Gee-Ten Ventures Announces Proposed Private Placement, Hiring of Investors Relations Firm and Results of its 2010 Annual Shareholders Meeting

MONTREAL, QUEBEC--(Marketwire - Dec. 29, 2010) - Gee-Ten Ventures Inc. ("Gee-Ten") (TSX VENTURE:GTV)

Private Placement

Gee-Ten is pleased to announce that it intends to complete a non-brokered private placement of a maximum of 10 million Units at a price of $0.40 per Unit, subject to the TSX Venture Exchange's (the "TSXV") approval. Each Unit will be comprised of one common share of Gee-Ten and one half of a share purchase warrant. Each full warrant will entitle the holder to acquire one common share of Gee-Ten at a price of $0.75 for a period of one year from the closing date. It is expected that insiders of the Company will participate in the private placement, although firm commitments have yet to be made. The proceeds of the private placement will be used to secure an interest in a mining property of merit. Gee-Ten has identified interesting targets, in conjunction with its largest shareholder, Cabia Goldhills Inc.

Investors Relations Firm

Gee-Ten further announces that it has retained the services of Paradox Public Relations Inc., to handle its investor's relations.
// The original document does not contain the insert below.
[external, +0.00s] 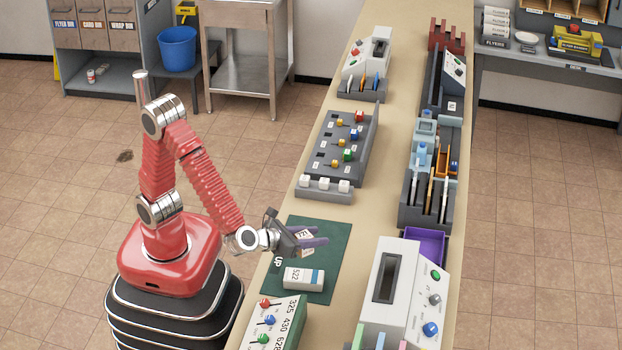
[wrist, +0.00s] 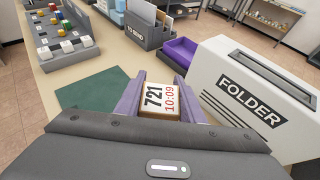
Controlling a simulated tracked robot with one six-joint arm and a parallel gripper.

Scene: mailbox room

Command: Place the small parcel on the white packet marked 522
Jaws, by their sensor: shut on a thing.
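My gripper (external: 312,240) is shut on a small parcel (external: 303,234) and holds it over the green mat (external: 330,240). In the wrist view the parcel (wrist: 160,102) sits between the two purple fingers, and its white label reads 721 and 10:09 over a brown body. The packet does not show in the wrist view.
A grey peg panel (external: 347,150) stands behind the mat.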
Subject to the TSXV's approval, Paradox will be granted options to acquire 80,000 common shares of Gee-Ten at a price of $0.40 per share, with quarterly vesting over one year, and will be paid a monthly fee of $6,500 for the duration of the contract. The agreement with Paradox can be terminated on 30 days notice and contemplates that all of Paradox's activities must be in compliance with applicable rules and regulations, including policy 3.4 of the TSXV.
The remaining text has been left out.